Gazze savaşının sonlandırılması için ABD öncülüğünde hazırlanan 20 maddelik barış planı 10 Ekim'de devreye girmişti. Anlaşmanın garantörleri arasında Türkiye, Mısır ve Katar var.

Plan kapsamında Hamas'ın silah bırakması ve Gazze'nin geleceğinde söz sahibi olmaması isteniyor. Bunun yerine Gazze Şeridi'nin yönetiminin Filistinlilerin yer alacağı bir teknokratlar komitesine geçici olarak devredilmesi planlanıyor. ABD Başkanı Donald Trump'ın başkanlık edeceği Barış Kurulu'na ek olarak bölgeye Uluslararası İstikrar Gücü (ISF) konuşlandırılması öngörülüyor.

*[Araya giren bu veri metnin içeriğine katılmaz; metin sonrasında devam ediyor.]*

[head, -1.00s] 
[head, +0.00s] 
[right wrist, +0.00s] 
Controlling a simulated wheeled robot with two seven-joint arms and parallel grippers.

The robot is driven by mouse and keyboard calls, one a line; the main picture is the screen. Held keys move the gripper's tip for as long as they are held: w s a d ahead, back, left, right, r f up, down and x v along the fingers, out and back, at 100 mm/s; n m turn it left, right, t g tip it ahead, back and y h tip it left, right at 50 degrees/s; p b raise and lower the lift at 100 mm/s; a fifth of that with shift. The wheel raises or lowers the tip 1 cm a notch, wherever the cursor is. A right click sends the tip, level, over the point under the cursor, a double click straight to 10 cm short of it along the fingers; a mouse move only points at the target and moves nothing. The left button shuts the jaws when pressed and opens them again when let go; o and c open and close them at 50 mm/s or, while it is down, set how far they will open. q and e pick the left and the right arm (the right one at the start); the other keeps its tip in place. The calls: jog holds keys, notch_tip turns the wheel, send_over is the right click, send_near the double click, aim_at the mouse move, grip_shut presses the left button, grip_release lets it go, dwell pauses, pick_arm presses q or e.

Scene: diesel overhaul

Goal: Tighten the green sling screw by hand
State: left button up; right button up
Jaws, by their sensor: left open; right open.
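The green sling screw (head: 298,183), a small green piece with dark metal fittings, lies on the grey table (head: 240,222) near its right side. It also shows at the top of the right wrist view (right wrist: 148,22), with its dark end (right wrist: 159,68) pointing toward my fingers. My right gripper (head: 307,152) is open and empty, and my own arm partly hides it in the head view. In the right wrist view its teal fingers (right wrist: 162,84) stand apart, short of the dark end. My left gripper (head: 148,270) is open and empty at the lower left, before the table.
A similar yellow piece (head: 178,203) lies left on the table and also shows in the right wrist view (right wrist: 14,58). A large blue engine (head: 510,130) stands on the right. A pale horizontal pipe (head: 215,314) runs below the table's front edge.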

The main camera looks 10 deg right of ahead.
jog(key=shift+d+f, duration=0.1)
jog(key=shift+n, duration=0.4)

Anlaşmanın ilk aşamasında Hamas ve İsrail arasında rehine takası gerçekleştirilmişti. Ayrıca İsrail askerleri belirlenen "sarı hatta" geri çekilmişti. Haberde, İsrail ordusunun Gazze Şeridi'nin yüzde 53'ünü kontrol ettiği belirtiliyor.

İsrail, Hamas'ın elindeki 28 rehinenin hepsini teslim etmeden ikinci aşamaya geçilmeyeceğini duyurmuştu. Filistinli örgüt şimdiye dek 27 rehineyi İsrail'e gönderdi. Ancak 7 Ekim saldırısında öldürülen İsrailli polis memuru Ran Gvili'nin naaşı hâlâ Gazze'de. Hamas yetkilisi, cesedin yerini bulmak için çalışmaların sürdüğünü söylüyor.

İkinci aşama kapsamında Barış Kurulu üyelerinin belirlenmesi ve Gazze'ye güvenlik gücü konuşlandırılması hedefleniyor. Bu aşamaya geçiş için Hamas'ın silah bırakmayı kabul etmesi gerekli. Bunun ardından İsrail askerleri daha gerideki bir hatta çekilecek.

Trump ikinci aşamaya "çok yakında geçileceğini" söylemiş fakat bir takvim açıklamamıştı. Ocak itibarıyla Gazze'ye ISF askerlerinin gönderilmesi planlanıyor.

Hamas yetkilisi, 7 Ekim 2023'te düzenlenen Aksa Tufanı'nda esir alınan kişileri ilk etapta operasyondan kısa süre sonra bırakmayı düşündüklerini söylüyor.

Ancak İsrail'in saldırıları durdurmaması ve arabulucular tarafından savaşın sonlandırılacağına dair garantiler sunulmaması nedeniyle bu plandan vazgeçtiklerini ifade ediyor.

ABD Başkanı Donald Trump'ın öncülüğünde hazırlanan plana göre ISF, Hamas'ın silahsızlandırılmasında da rol oynayacak.

Öte yandan Hamas yetkilisi, ISF kontrolündeki böyle bir sürece yanaşmayacaklarını belirterek, güvenlik gücü askerlerinin Gazze'de İsrail ordusuyla Filistin halkı arasında "tampon bölge" görevi görmesi gerektiğini savunuyor.

Ayrıca silahsızlanma karşılığında İsrail ordusunun tamamen Gazze'den çekilmesini talep ettiklerini aktarıyor.

7 Ekim 2023'te düzenlenen Aksa Tufanı'nın sonuçlarından pişmanlık duymadıklarını söyleyen Hamas yetkilisi, dünya kamuoyunun İsrail'in gerçek yüzünü görmesini sağladıklarını vurguluyor:

Tarihi değiştirmeyi başardık. Dünya gözlerini açtı, Filistinlilerin yaşadıklarını ve İsrail'in ne suçlar işlediğini gördü.

IDF ve Yahudi yerleşimciler işbirliği yapıyor

Diğer yandan İsrail Savunma Kuvvetleri'nin (IDF), Batı Şeria'daki Yahudi yerleşimcilerle aktif işbirliği yaptığı aktarılıyor.

İsrail'in kamu yayıncısı Kan'ın hazırladığı Zman Emet (Gerçek Zamanlı) programına katılan Tuğgeneral Avi Bluth, ISF'nin "sınır bölgelerinde çiftlikler kurmaları için yerleşimcilerle tam işbirliği içinde hareket ettiğini" söyledi.

Bluth, bu işbirliğinin özellikle geçen yıl temmuzda hızlandırıldığını belirtti.